___ DATA BLOCK
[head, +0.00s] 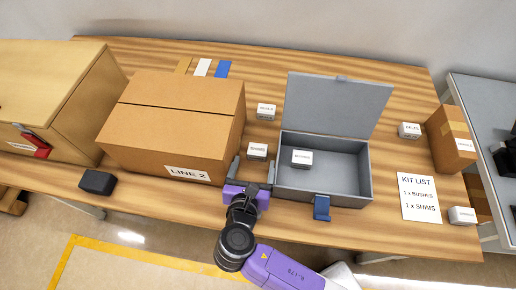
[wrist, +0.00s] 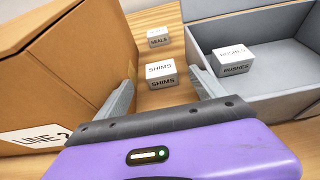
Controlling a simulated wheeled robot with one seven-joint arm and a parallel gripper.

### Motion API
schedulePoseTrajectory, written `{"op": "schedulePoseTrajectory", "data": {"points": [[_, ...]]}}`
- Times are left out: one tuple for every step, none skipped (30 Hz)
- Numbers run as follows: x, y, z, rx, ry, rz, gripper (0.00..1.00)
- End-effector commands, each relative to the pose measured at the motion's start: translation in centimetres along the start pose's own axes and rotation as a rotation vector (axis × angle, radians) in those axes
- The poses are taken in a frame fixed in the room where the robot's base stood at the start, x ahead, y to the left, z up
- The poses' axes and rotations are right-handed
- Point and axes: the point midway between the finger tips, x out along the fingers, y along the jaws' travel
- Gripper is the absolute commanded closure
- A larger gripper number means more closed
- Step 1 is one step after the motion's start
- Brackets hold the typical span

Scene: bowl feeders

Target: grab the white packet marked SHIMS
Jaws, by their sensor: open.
______
**WHAT IS NEEDED**
Go through the listing above and write it all out exactly, leaving out any picture.

**FINAL ANSWER**
[head, +0.00s] 
[wrist, +0.00s] 
Controlling a simulated wheeled robot with one seven-joint arm and a parallel gripper.

### Motion API
schedulePoseTrajectory, written `{"op": "schedulePoseTrajectory", "data": {"points": [[_, ...]]}}`
- Times are left out: one tuple for every step, none skipped (30 Hz)
- Numbers run as follows: x, y, z, rx, ry, rz, gripper (0.00..1.00)
- End-effector commands, each relative to the pose measured at the motion's start: translation in centimetres along the start pose's own axes and rotation as a rotation vector (axis × angle, radians) in those axes
- The poses are taken in a frame fixed in the room where the robot's base stood at the start, x ahead, y to the left, z up
- The poses' axes and rotations are right-handed
- Point and axes: the point midway between the finger tips, x out along the fingers, y along the jaws' travel
- Gripper is the absolute commanded closure
- A larger gripper number means more closed
- Step 1 is one step after the motion's start
- Brackets hold the typical span

Scene: bowl feeders

Target: grab the white packet marked SHIMS
Jaws, by their sensor: open.

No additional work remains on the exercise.